Besides providing a means of stable income, jobs at the cannery created tight-knit bonds among the workers. With their hands busy slicing and packing, it was easy to spend the whole day chatting away. The workers would even get into mischief with one another, playing practical jokes and pranks on the factory floor. When asked, many women commented how the cannery was their second home. “Mostly being with a bunch of good friends. I think that was the best part of it,” said Arlene Hartford, packer at the Stinson plant, to Ludden.

Preview Three artistic designs from old sardine tin cans
These are printers’ proofs of labels for Seacoast Canning Co., Eastport plant. These lithographed proofs were printed in the summer of 1909. (Courtesy Lubec Historical Society)
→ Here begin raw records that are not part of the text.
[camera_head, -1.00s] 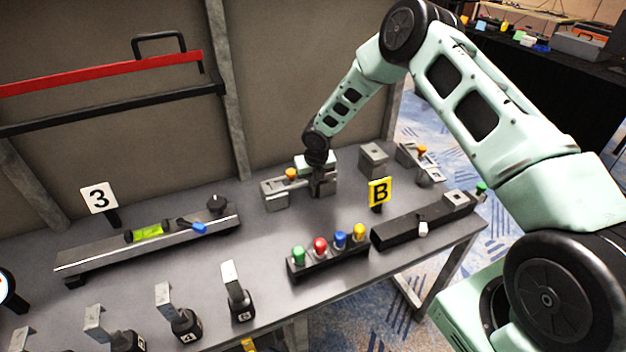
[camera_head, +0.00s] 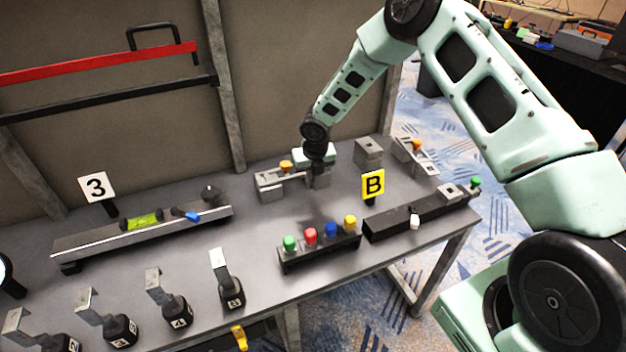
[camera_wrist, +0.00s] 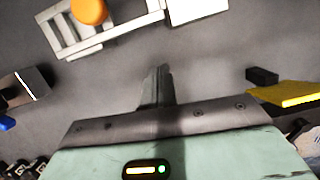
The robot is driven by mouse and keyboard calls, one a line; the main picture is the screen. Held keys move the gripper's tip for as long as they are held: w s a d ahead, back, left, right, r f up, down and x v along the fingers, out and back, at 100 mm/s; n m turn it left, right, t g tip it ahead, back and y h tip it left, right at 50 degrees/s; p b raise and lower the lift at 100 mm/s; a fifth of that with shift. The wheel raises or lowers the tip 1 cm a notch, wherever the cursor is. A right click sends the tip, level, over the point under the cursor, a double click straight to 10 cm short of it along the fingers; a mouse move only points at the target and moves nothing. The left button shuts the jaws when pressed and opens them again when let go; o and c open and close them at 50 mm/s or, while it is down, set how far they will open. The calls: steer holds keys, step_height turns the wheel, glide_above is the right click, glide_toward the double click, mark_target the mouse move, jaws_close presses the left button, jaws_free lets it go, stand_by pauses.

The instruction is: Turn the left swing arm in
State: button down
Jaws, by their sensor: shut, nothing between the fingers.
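The left swing arm (camera_head: 295,175) is a grey bar with an orange knob (camera_head: 285,165) at its left end, above a grey base. In the wrist view the slotted bar (camera_wrist: 115,32) runs from the orange knob (camera_wrist: 88,10) toward a pale block (camera_wrist: 198,8). My gripper (camera_head: 317,176) is at the bar's right end and hides part of it and the block there. In the wrist view my gripper (camera_wrist: 157,80) has its fingers together and empty, apart from the bar in the picture. Whether it touches the bar cannot be told.
A second swing arm (camera_head: 425,163) with an orange knob and a grey block (camera_head: 368,153) stand to the right. A yellow B sign (camera_head: 373,184), a row of coloured buttons (camera_head: 320,252) and a dark slide rail (camera_head: 390,227) are in front. A level rail (camera_head: 85,242) lies left.

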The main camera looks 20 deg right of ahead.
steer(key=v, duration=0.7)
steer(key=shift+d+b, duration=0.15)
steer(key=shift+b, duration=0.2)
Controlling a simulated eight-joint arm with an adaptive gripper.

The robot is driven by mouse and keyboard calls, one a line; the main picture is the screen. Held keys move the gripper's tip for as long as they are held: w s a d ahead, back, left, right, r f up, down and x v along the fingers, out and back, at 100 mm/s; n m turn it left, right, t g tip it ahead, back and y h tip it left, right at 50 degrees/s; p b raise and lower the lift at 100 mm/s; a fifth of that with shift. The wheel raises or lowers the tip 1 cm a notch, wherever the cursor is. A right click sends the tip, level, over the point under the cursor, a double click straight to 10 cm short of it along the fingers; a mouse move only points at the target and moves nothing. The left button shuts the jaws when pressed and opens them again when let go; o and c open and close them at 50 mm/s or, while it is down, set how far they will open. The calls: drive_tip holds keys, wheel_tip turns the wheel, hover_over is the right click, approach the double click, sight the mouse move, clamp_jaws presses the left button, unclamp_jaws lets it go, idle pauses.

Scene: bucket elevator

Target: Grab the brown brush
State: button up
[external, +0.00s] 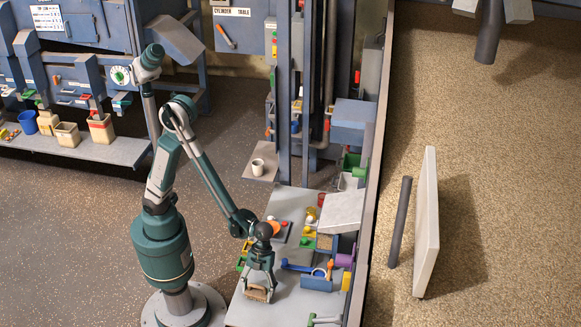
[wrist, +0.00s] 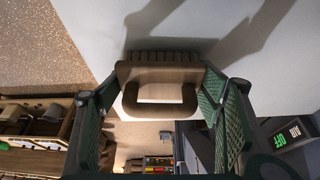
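The brown brush (wrist: 160,85) has a loop handle facing the wrist camera and a row of bristles on its far side, close to the pale grey table surface. It spans the space between the two fingertips of my gripper (wrist: 162,75), which appear to touch its two ends. The external view shows my gripper (external: 258,284) pointing down at the front left of the table, with the brush (external: 257,294) between its fingertips. I cannot tell whether the bristles touch the table.
The grey table (external: 285,308) holds a blue item (external: 316,283), a purple cylinder (external: 344,260) and other small coloured parts to the right and behind. A white cup (external: 257,166) stands on a small shelf further back. A long wall edge bounds the right side.

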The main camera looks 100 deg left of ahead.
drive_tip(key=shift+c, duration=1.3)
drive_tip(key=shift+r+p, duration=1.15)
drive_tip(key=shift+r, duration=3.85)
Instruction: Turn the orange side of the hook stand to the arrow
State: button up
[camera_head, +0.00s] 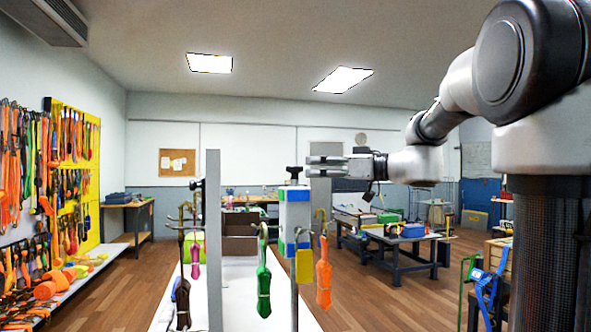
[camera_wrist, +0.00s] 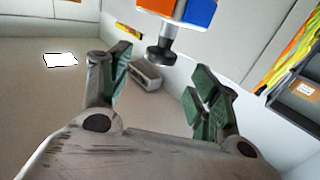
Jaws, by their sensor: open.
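The hook stand (camera_head: 295,215) is a post with a square coloured head on the white table, with hooks and straps around it. In the head view the head shows blue, white and green, with a black knob (camera_head: 293,173) on top. In the wrist view an orange face (camera_wrist: 157,5) and a blue face (camera_wrist: 199,12) meet at a corner, and the knob (camera_wrist: 161,52) shows near the space between my fingers. My gripper (camera_head: 312,166) is open and empty, just right of the knob; it also shows in the wrist view (camera_wrist: 165,80). I cannot make out the arrow.
A tall grey post (camera_head: 213,240) stands left of the stand. A green strap (camera_head: 264,290) and an orange strap (camera_head: 324,275) hang from hooks; a dark strap (camera_head: 183,305) and a pink one hang further left. A strap wall (camera_head: 75,170) is at far left. Space above the stand is free.

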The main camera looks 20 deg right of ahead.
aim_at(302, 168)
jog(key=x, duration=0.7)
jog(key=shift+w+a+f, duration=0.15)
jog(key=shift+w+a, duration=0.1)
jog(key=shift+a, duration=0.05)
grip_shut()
By the early 2000s, the Maine canneries struggled due to several emerging factors. While sardines were once considered a staple in appetizers, the blue-collar lunchbox, and as bar snacks, following World War II the small fish fell out of favor. The invention of steam-powered boats enabled foreign ships to harvest tons of herring from Maine’s shores, reducing the available catch for the US fishery. And, due to a massive marketing effort, tuna became the new favorite canned fish. Additionally, changes to regulatory codes made it difficult for the family-run businesses to remain profitable. In 2010, the last Maine cannery closed its doors. 

For the workers who had spent their lives growing up among the canneries and later working at them, the closures were devastating. It was an end of an era in American fishing, leaving a hole where once there was a reliable, respectable job that many were proud to be a part of. Hartford was working at the last plant when it closed. “It was leaving your second home I guess. I guess that’s how you describe it. After all those years, I mean forty-some-odd years. How would you feel?”